Robot trajectory data:
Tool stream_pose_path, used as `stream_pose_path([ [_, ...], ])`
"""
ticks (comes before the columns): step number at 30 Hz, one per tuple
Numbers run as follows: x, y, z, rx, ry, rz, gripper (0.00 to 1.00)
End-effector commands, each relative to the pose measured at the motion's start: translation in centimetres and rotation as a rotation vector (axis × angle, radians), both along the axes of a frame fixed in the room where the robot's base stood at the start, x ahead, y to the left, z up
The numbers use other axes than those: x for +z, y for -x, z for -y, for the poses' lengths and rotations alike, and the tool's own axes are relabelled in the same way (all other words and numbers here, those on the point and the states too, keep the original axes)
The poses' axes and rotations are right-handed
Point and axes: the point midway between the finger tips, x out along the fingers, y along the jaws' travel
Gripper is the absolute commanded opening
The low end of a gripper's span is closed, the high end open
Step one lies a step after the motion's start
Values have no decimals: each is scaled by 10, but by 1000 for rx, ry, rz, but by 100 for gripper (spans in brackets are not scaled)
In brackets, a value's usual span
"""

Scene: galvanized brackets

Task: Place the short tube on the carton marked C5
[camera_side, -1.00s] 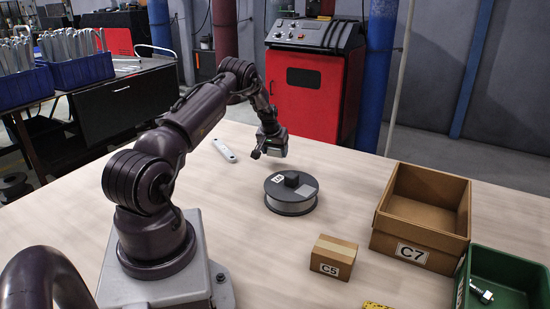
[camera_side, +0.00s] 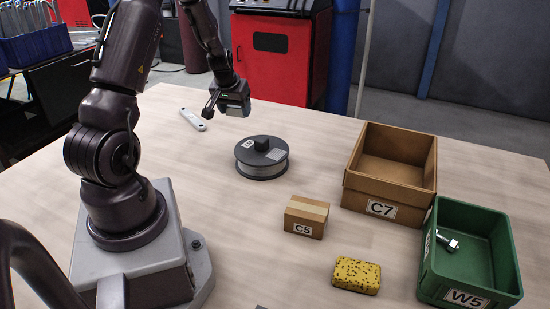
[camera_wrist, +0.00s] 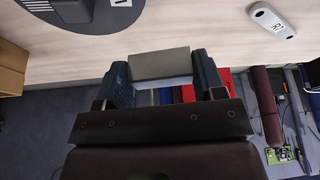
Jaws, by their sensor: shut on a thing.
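My gripper (camera_side: 232,104) is shut on a short grey box-shaped piece, which I take to be the short tube (camera_wrist: 160,65). In the wrist view it lies across between the two dark fingers; its ends are covered by them. In the side view my gripper is above the far part of the table, behind and left of the spool. The carton marked C5 (camera_side: 304,216) is a small closed brown box with a tape strip on top. It stands on the table nearer the camera, with nothing on it.
A dark spool (camera_side: 262,158) lies between my gripper and the C5 carton. An open C7 carton (camera_side: 382,210) and green W5 bin (camera_side: 466,297) stand at right. A yellow speckled sponge (camera_side: 356,276) lies in front. A white flat tool (camera_side: 193,119) lies behind left.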

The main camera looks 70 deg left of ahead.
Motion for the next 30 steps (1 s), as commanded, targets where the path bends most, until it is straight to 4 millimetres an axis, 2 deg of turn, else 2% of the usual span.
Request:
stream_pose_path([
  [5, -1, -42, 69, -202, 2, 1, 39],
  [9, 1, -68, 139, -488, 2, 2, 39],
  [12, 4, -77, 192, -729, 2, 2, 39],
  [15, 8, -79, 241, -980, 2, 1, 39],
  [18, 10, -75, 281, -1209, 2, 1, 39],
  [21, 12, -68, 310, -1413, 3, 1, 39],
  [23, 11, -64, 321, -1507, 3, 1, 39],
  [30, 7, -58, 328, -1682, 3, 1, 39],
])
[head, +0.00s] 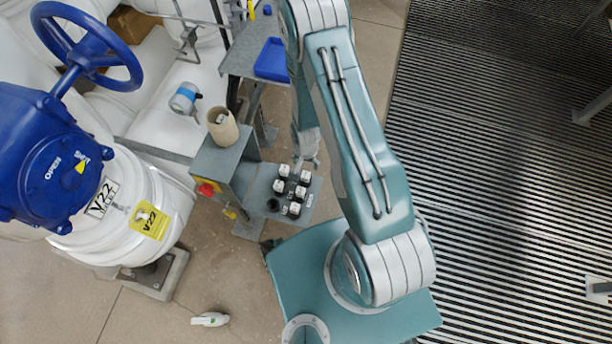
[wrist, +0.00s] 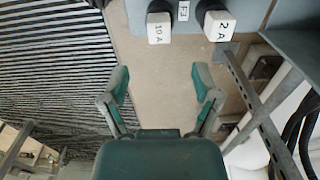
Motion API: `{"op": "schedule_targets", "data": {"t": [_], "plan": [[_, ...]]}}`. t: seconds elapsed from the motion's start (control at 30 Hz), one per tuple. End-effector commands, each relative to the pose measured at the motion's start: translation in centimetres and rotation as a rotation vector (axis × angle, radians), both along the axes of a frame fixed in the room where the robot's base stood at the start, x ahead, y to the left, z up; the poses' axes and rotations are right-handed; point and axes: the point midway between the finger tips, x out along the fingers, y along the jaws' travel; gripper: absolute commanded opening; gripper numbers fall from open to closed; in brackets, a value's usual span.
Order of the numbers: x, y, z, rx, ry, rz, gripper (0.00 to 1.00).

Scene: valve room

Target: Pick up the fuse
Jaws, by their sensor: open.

**What the exercise asks**. Repeat exactly, and only, the lines from the line with "value's usual span." through the end of the listing above, both ends included.

**Answer to the task**.
Motion API: `{"op": "schedule_targets", "data": {"t": [_], "plan": [[_, ...]]}}`. t: seconds elapsed from the motion's start (control at 30 Hz), one per tuple. End-effector commands, each relative to the pose measured at the motion's start: translation in centimetres and rotation as a rotation vector (axis × angle, radians), both along the axes of a frame fixed in the room where the robot's base stood at the start, x ahead, y to the left, z up; the poses' axes and rotations are right-handed; point and axes: the point midway between the finger tips, x out along the fingers, y along the jaws' travel; gripper: absolute commanded opening; gripper numbers fall from open to closed; in brackets, a value's usual span.
Order of the numbers: x, y, z, rx, ry, rz, gripper (0.00 to 1.00).

Scene: valve room

Target: Pick up the fuse
Jaws, by their sensor: open.

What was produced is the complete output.